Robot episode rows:
┄┄┄┄┄┄┄┄┄┄┄┄┄┄┄┄┄┄┄┄
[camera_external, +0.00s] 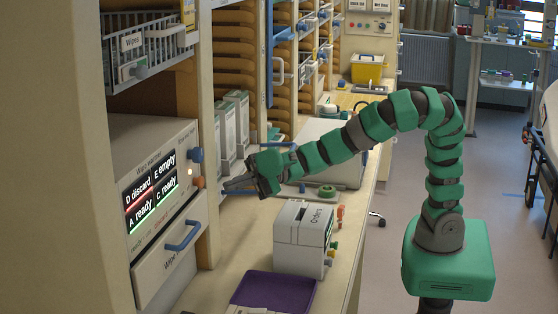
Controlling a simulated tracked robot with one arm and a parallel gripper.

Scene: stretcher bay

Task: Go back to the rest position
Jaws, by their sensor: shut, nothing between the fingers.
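My gripper (240,184) is at the end of my green and dark grey arm. It reaches left over the counter (206,291), close to the right edge of the wipes machine. Its fingers are shut and I see nothing between them. The arm arches over the counter from its base at the right. I cannot tell whether the fingertips touch the machine's frame.
The wipes machine (150,165) has a lit status panel and a blue drawer handle (184,235). A white box marked Orders (301,238) and a purple tray (273,291) are on the counter. A yellow bin (367,68) stands farther back. Open floor (400,200) lies right.

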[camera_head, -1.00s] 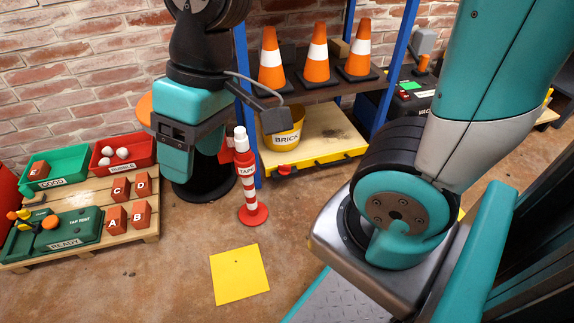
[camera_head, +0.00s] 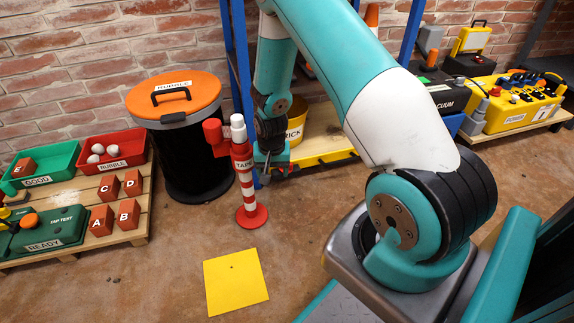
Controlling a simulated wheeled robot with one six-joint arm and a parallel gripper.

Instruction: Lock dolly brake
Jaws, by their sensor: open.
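The dolly (camera_head: 325,132) is a low wooden platform with a yellow edge, standing at the bottom of the blue-framed shelf. A yellow bucket marked BRICK (camera_head: 298,125) stands on it, partly hidden behind my arm. My gripper (camera_head: 270,168) is low at the dolly's front left corner, pointing down, and is open. It is just right of the red-and-white TAPE post. The red brake pedal at that corner is hidden behind or beneath my gripper. I cannot tell whether my gripper touches it.
The TAPE post (camera_head: 246,185) stands close to the left of my gripper. A black RUBBLE bin (camera_head: 185,155) with an orange lid is further left. A pallet (camera_head: 137,225) holds trays and lettered bricks. A yellow square (camera_head: 236,281) lies on open floor. A yellow POWER box (camera_head: 512,108) is at right.

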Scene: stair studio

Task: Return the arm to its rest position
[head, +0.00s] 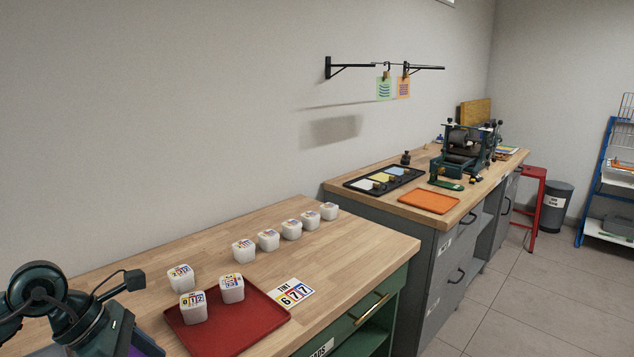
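Neither of my grippers can be made out in the head view. A dark green mechanism (88,328) with a round part and a short black lever fills the lower left corner, cut off by the frame edge. I cannot tell whether it is a machine on the bench or part of me. No arm rest position shows.
A red tray (252,326) with two white tubs lies on the near wooden bench (350,243), beside a "TINT 677" card (290,292). Several more tubs (268,240) stand behind. A far bench holds an orange tray (429,201) and a press (462,152). The near bench's right end is clear.

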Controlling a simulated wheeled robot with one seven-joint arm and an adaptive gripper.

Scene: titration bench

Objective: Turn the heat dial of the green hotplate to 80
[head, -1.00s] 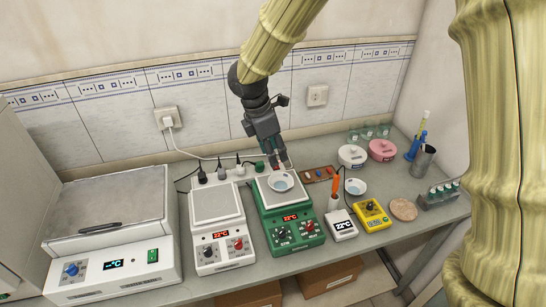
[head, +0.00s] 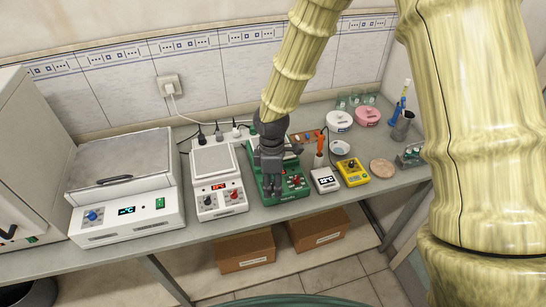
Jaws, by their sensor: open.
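The green hotplate (head: 293,191) stands on the bench in the middle of the head view. Its red knob (head: 296,181) shows at the right of its front panel. My gripper (head: 272,206) is pointed down over the left part of that panel, its jaws open. It hides the panel's left side, where the black knob sits, and covers the display, so I cannot read it. I cannot tell whether the fingertips touch the panel or are around the black knob. Most of the hotplate's top is hidden behind my gripper and arm.
A white hotplate (head: 217,192) stands close on the left, with a larger white device (head: 125,195) beyond it. A small white meter (head: 325,181) and a yellow device (head: 352,171) stand to the right. An orange-handled tool (head: 320,143) rises behind the meter.

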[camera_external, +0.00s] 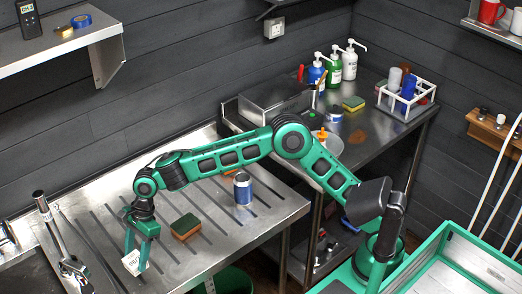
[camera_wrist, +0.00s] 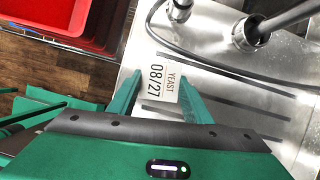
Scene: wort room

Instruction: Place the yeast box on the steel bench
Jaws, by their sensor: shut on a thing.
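The yeast box (camera_wrist: 160,85) is white with a label reading YEAST 08/27, seen in the wrist view. It also shows in the external view (camera_external: 132,262) at the lower left. My gripper (camera_wrist: 158,97) is shut on it, one green finger on each side. In the external view my gripper (camera_external: 136,258) points down with the box between its fingertips. The steel bench (camera_external: 230,262) with dark grooves lies below and around it. Whether the box touches the bench, I cannot tell.
Metal tap pieces (camera_external: 62,235) are at the left. Red bins (camera_wrist: 55,15) show in the wrist view. The grooved area between is clear.

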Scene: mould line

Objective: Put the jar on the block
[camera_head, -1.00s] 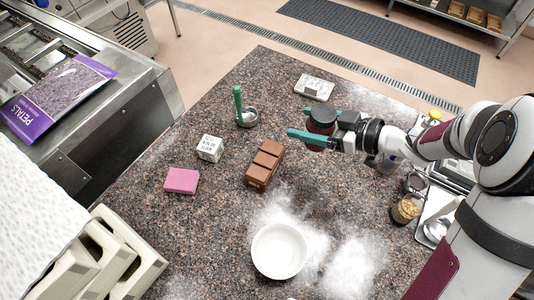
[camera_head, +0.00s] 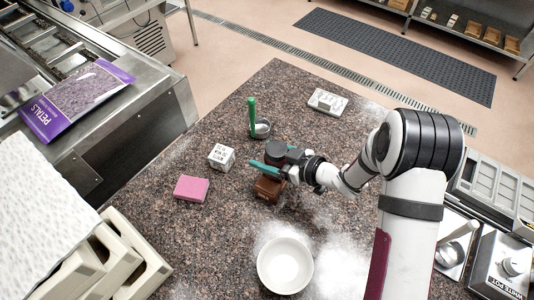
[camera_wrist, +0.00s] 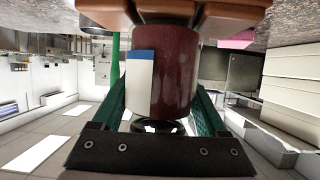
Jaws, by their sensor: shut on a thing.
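The jar (camera_head: 276,150) has a dark lid; in the wrist view its dark red body (camera_wrist: 175,75) shows a white and blue label. My gripper (camera_head: 277,160) is shut on the jar, with a teal finger on each side, also in the wrist view (camera_wrist: 160,112). The brown segmented block (camera_head: 267,193) lies on the speckled counter, partly hidden by the jar and gripper. In the wrist view the block (camera_wrist: 110,12) is right by the jar's base. The jar is upright over the block; I cannot tell whether they touch.
A white lettered cube (camera_head: 221,156) and a pink block (camera_head: 191,189) lie left of the brown block. A green-handled tool (camera_head: 253,118) stands behind. A white bowl (camera_head: 285,264) sits in front amid white powder. A grey-white piece (camera_head: 327,101) lies at the back.

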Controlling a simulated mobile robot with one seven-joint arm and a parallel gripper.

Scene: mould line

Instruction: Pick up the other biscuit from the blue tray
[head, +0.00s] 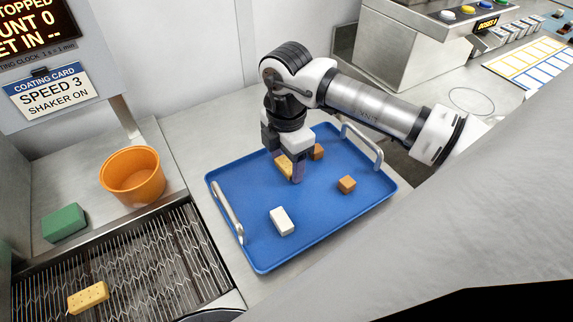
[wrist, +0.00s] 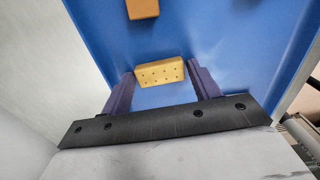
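The blue tray (head: 320,215) lies on the counter in the middle of the head view. A yellow biscuit with holes (head: 282,163) is on it, partly hidden by my gripper (head: 284,172). In the wrist view the biscuit (wrist: 160,73) lies between the two purple fingertips of my gripper (wrist: 161,76), its long side running from finger to finger. The fingers are wide apart, very near its ends; firm contact is not visible. Another yellow biscuit (head: 88,297) lies on the wire-mesh conveyor at lower left.
On the tray are two brown pieces (head: 346,184) and a white block (head: 282,221). Metal handles (head: 228,212) rise at the tray's two ends. An orange bowl (head: 132,176) and a green block (head: 65,223) stand left, beside the conveyor (head: 150,260).

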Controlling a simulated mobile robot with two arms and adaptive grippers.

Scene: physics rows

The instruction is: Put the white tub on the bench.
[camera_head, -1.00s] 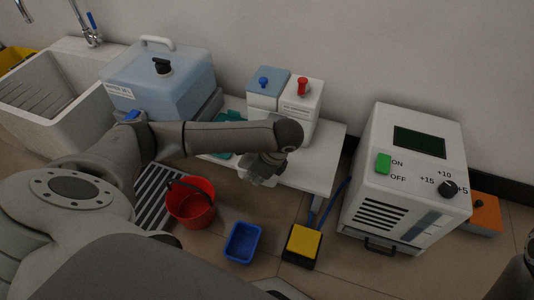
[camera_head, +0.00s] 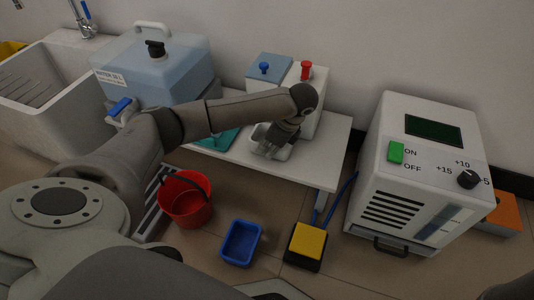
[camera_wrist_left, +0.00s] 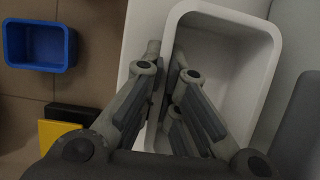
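The white tub (camera_wrist_left: 235,75) is an open rectangular container, seen from above in the left wrist view. In the head view it (camera_head: 262,147) is at the front part of the white bench (camera_head: 318,165), partly hidden by my gripper. My left gripper (camera_wrist_left: 167,65) has one finger outside the tub's left wall and one inside, closed on that wall. In the head view the left gripper (camera_head: 272,145) points down at the tub. The tub looks level; I cannot tell whether its base touches the bench. My right gripper is not visible.
On the bench are a blue water container (camera_head: 155,70), a box with a blue knob (camera_head: 268,67), a box with a red knob (camera_head: 310,95) and a teal item (camera_head: 218,140). A white machine (camera_head: 420,150) stands right. A red bucket (camera_head: 187,208), blue bin (camera_head: 240,243) and yellow pedal (camera_head: 307,243) are on the floor.

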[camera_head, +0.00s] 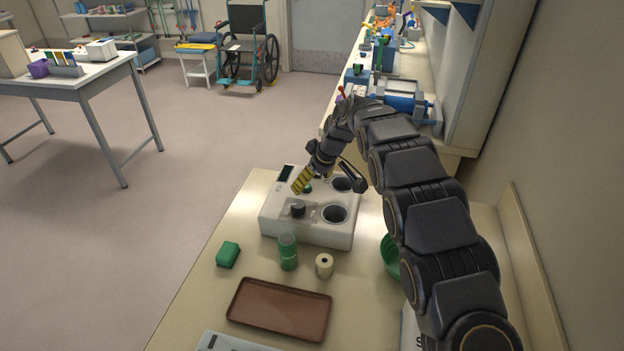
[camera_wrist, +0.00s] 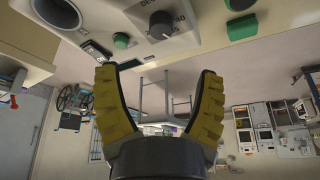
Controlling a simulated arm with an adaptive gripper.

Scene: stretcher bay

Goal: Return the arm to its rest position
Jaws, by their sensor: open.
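My gripper (camera_head: 298,186) has yellow ridged fingers and is above the white machine (camera_head: 331,236) on the bench, near its left side. In the wrist view my gripper (camera_wrist: 157,74) is open, with its two fingers spread apart and nothing between them. My dark arm reaches in from the lower right of the head view and bends down toward the machine. The machine has round wells, a dark knob (camera_head: 298,209) and a green button (camera_head: 307,188). The wrist view appears upside down and shows the knob (camera_wrist: 161,24) and green button (camera_wrist: 121,40) beyond the fingertips.
A green can (camera_head: 287,252), a green block (camera_head: 228,255) and a pale roll (camera_head: 324,265) stand in front of the machine. A brown tray (camera_head: 279,309) lies nearer. A green bowl (camera_head: 389,256) is partly hidden by my arm. A wall and shelf run along the right; open floor lies left.

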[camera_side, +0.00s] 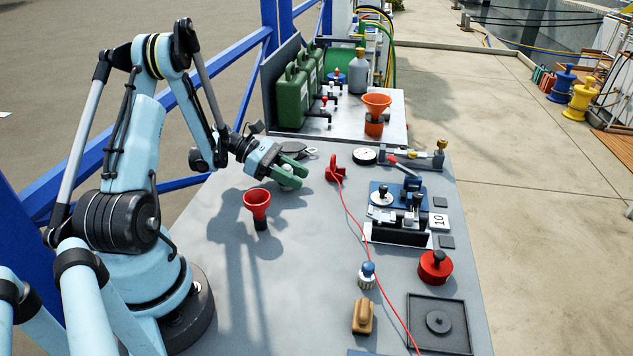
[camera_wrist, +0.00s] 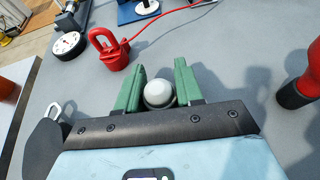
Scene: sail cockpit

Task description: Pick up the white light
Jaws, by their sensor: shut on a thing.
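The white light (camera_wrist: 159,94) is a small white dome with a grey collar at its base. In the wrist view it sits between the two green fingers of my gripper (camera_wrist: 159,88), close to the palm. In the side view the light (camera_side: 287,170) is mostly hidden by the fingers. My gripper (camera_side: 291,174) is shut on the light, low over the grey table, left of the red clamp-like piece. I cannot tell whether the light still touches the table.
A red funnel (camera_side: 257,205) stands just left of my gripper. A red shackle-shaped piece (camera_side: 335,167) with a red cord lies to the right, near a round gauge (camera_side: 364,156). A black pulley-like piece (camera_side: 292,151) lies behind.

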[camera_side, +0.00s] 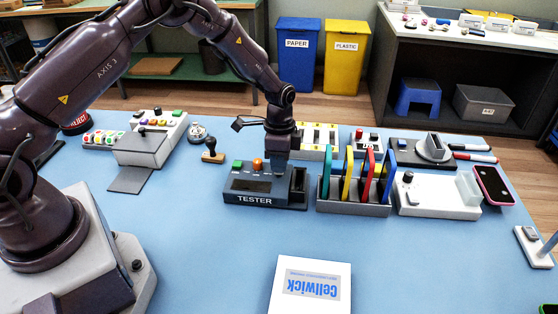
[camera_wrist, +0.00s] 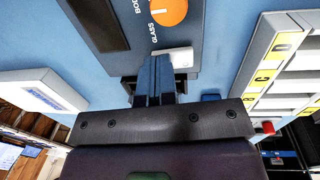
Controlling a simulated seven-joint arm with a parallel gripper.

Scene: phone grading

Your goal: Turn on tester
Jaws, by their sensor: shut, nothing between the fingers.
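The tester (camera_side: 254,200) is a dark blue-grey box with its name on the front, standing mid-table. On its top are a green button (camera_side: 238,164), an orange knob (camera_side: 258,164) and a dark screen; an open dark slot is at its right end. My gripper (camera_side: 281,174) is shut and empty, pointing down over the tester's top, right of the orange knob. In the wrist view the closed fingertips (camera_wrist: 160,58) are at a pale switch-like piece (camera_wrist: 178,57) below the orange knob (camera_wrist: 168,11) and GLASS label. Whether they touch it I cannot tell.
A rack of coloured upright plates (camera_side: 353,209) stands close right of the tester. A yellow-and-white labelled tray (camera_side: 318,153) is behind. A stamp (camera_side: 212,152) is to the left. A white Cellwick box (camera_side: 311,284) lies in front; the blue table front left of it is clear.

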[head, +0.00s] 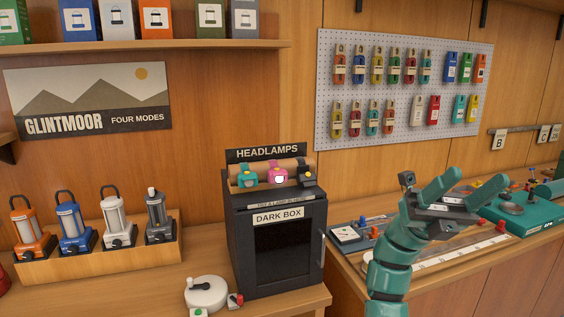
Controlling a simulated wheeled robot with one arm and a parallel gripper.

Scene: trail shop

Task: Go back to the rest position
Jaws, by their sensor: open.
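My gripper (462,190) is at the right of the head view, at the end of my green arm. Its two fingers are spread apart and nothing is between them. It is raised above the right-hand counter, in front of the tools lying there, and hides part of them. It looks clear of the dark box (232,245) to its left.
Several lanterns (115,222) stand on a wooden stand at the left. Headlamps (277,174) sit on top of the dark box. A white round device (206,292) lies on the front counter. A pegboard (400,55) hangs behind my gripper. A green device (520,212) sits at the right.
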┄┄┄┄┄┄┄┄┄┄┄┄┄┄┄┄┄┄┄┄
§ **SHORT PROBLEM**
From the first line of the listing above, repeat every line through the one holding "Instruction: Lock dolly brake". Both ends count, and pictures stay out.

§ **ANSWER TO THE TASK**
[camera_external, +0.00s] 
Controlling a simulated tracked robot with one arm and a parallel gripper.

Scene: stretcher bay

Task: Go back to the rest position
Jaws, by their sensor: shut, nothing between the fingers.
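My gripper (240,184) is at the end of my green and dark grey arm. It reaches left over the counter (206,291), close to the right edge of the wipes machine. Its fingers are shut and I see nothing between them. The arm arches over the counter from its base at the right. I cannot tell whether the fingertips touch the machine's frame.
The wipes machine (150,165) has a lit status panel and a blue drawer handle (184,235). A white box marked Orders (301,238) and a purple tray (273,291) are on the counter. A yellow bin (367,68) stands farther back. Open floor (400,200) lies right.

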[camera_head, -1.00s] 
[camera_head, +0.00s] 
Controlling a simulated wheeled robot with one six-joint arm and a parallel gripper.

Instruction: Lock dolly brake

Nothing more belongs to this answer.